Was Lonnie Walker’s ‘great’ Celtics training camp enough to earn roster spot?

The Celtics waived three players from their training camp roster Thursday, whittling down their group ahead of next Tuesday’s season opener.

Lonnie Walker IV survived that cutdown. When Boston opened its gym to reporters after Friday’s practice, the veteran wing was still there, taking jumpers on the northeast basket alongside a Celtics assistant.

Whether Walker, who’s on an Exhibit 10 tryout contract, could earn the final open spot on the Celtics’ 15-man regular-season roster was one of the biggest questions facing the team this preseason. As of Friday afternoon, it remained unanswered.

That won’t be the case for much longer. Boston has until Saturday to decide whether to cut Walker and have him begin the season in the G League, or add him to the opening-night roster and accept close to $10 million in luxury tax penalties.

Head coach Joe Mazzulla wouldn’t tip the team’s hand during his post-practice news conference, but he commended Walker for his professionalism.

“He had a great training camp,” Mazzulla said. “I liked his attitude. I liked his work ethic. I thought he really got acclimated to our defensive system, and I thought he really worked to study the offensive system and how he fit in. I thought he took advantage of the time that he had, and that’s really all you can ask for.”

After playing sparingly in the Celtics’ first two preseason games in Abu Dhabi, Walker impressed in both exhibitions at TD Garden. The 25-year-old tallied nine points, seven assists, four rebounds and two steals in 25 minutes against the Philadelphia 76ers’ backups, then scored 20 points on 8-of-15 shooting in a home win over the Toronto Raptors.

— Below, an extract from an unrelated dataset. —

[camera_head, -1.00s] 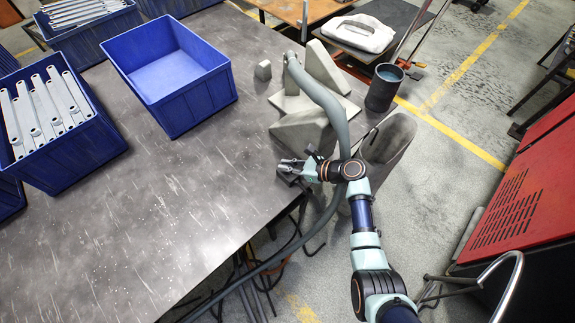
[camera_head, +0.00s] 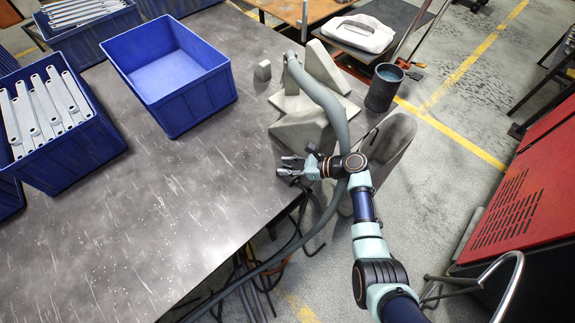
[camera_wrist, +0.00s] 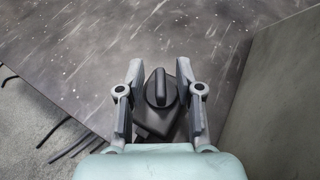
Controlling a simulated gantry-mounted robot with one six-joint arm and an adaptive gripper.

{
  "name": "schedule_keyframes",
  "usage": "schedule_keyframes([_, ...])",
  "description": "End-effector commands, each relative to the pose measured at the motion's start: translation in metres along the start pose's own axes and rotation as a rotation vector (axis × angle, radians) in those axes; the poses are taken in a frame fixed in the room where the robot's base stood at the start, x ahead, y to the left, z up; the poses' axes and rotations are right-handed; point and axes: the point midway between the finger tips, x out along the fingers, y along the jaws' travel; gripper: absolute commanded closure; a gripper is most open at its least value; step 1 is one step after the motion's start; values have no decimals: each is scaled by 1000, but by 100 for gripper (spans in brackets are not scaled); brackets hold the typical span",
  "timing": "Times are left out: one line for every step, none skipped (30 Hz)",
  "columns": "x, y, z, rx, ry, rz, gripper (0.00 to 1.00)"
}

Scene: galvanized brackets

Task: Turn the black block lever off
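A black block (camera_wrist: 150,119) with a raised rounded lever (camera_wrist: 160,88) on top sits by the table edge in the wrist view. The lever's ridge runs roughly up and down in that view. My gripper (camera_wrist: 160,70) is open, with one finger on each side of the lever and a visible gap on both sides. In the head view my gripper (camera_head: 282,165) is at the table's right edge, its fingers pointing left and spread. The block is mostly hidden under it there, and the lower part of the block is covered by my gripper in the wrist view.
An empty blue bin (camera_head: 190,105) and a blue bin of brackets (camera_head: 95,145) stand on the metal table (camera_head: 170,215). A grey wall-like surface (camera_wrist: 275,110) rises right of my gripper.

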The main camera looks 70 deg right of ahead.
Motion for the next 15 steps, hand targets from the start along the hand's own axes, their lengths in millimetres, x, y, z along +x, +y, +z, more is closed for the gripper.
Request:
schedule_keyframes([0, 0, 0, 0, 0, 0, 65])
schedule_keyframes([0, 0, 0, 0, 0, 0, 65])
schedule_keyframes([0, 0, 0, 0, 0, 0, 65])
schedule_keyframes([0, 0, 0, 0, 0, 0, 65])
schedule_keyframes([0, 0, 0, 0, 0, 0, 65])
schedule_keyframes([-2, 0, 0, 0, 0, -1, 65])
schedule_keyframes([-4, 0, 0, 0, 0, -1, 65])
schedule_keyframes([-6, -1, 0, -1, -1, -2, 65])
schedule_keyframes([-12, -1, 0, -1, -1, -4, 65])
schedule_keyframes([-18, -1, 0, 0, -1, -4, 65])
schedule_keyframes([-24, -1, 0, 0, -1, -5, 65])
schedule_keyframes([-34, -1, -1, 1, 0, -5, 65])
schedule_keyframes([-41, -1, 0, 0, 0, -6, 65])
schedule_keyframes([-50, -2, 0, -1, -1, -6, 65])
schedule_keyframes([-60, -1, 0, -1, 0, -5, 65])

“I think he’s been really good,” Mazzulla said after the Sixers game. “I think it’s an adjustment coming here because it’s just a different style of basketball, and I like his open-mindedness to learning. I like his patience. It’s funny when you get a guy like him who’s been in the league for seven years.

“I saw some things from him (last Saturday) that he might not think are important, or other people won’t, but they’re really, really important things, defensively and then offensively. Whether it was his positioning or whether it was a small cut that he made or a read that he made, those things go a long way because they open up opportunities.”

Walker did not leave the bench in Tuesday’s preseason finale in Toronto, however, during which Mazzulla utilized a tight rotation for the first 3 1/2 quarters before giving a handful of reserves some late run.

Second-year pro Jordan Walsh, who played 24 minutes in that game, looks like the favorite to take over Oshae Brissett’s end-of-the-rotation role after his surprisingly strong preseason. The only other departure from last season’s Celtics team was Svi Mykhailiuk, who ranked 13th in minutes played per game for the NBA champs.

Walker — a seventh-year veteran with 322 games of NBA experience and a solid track record as a productive scorer — would be an upgrade at that spot. He’s coming off a 2023-24 season in which he appeared in 58 games off the bench for the Brooklyn Nets and averaged a career-high 20.1 points per 36 minutes. The previous year, he was playing meaningful playoff minutes for a Los Angeles Lakers team that reached the Western Conference finals.

But Boston must decide whether it’s worth paying the aforementioned hefty tax bill for a player that far down on the depth chart.

Shipping Walker to the G League, with the chance for an in-season call-up, would make the most financial sense for the Celtics. President of basketball operations Stevens told Walker a stint in Maine was a possibility when the latter signed in late August, and Walker — who hasn’t played in the NBA’s minor league since his rookie year in 2018-19 — said he’d be “perfectly fine” with that outcome.

After his promising outing against Philly, Walker downplayed the pressure of playing on a non-guaranteed contract.

“I don’t really believe in pressure,” he said. “I mean, I’ve been playing this game my whole life, and that all comes with my preparation that I’ve been doing. Being one of the first people in the gym and one of the last people out, coming in at night to get shots up. I’m doing everything in my power to make sure I’m mentally and physically prepared for whatever might be happening.

“If things do go how it’s supposed to do, then I’ll be happy. If it don’t go how it’s supposed to be, then at the end of the day, I can tip my hat off as a man, to understand that I did everything in my power to do what I could.”

Did he do enough? We’ll soon find out.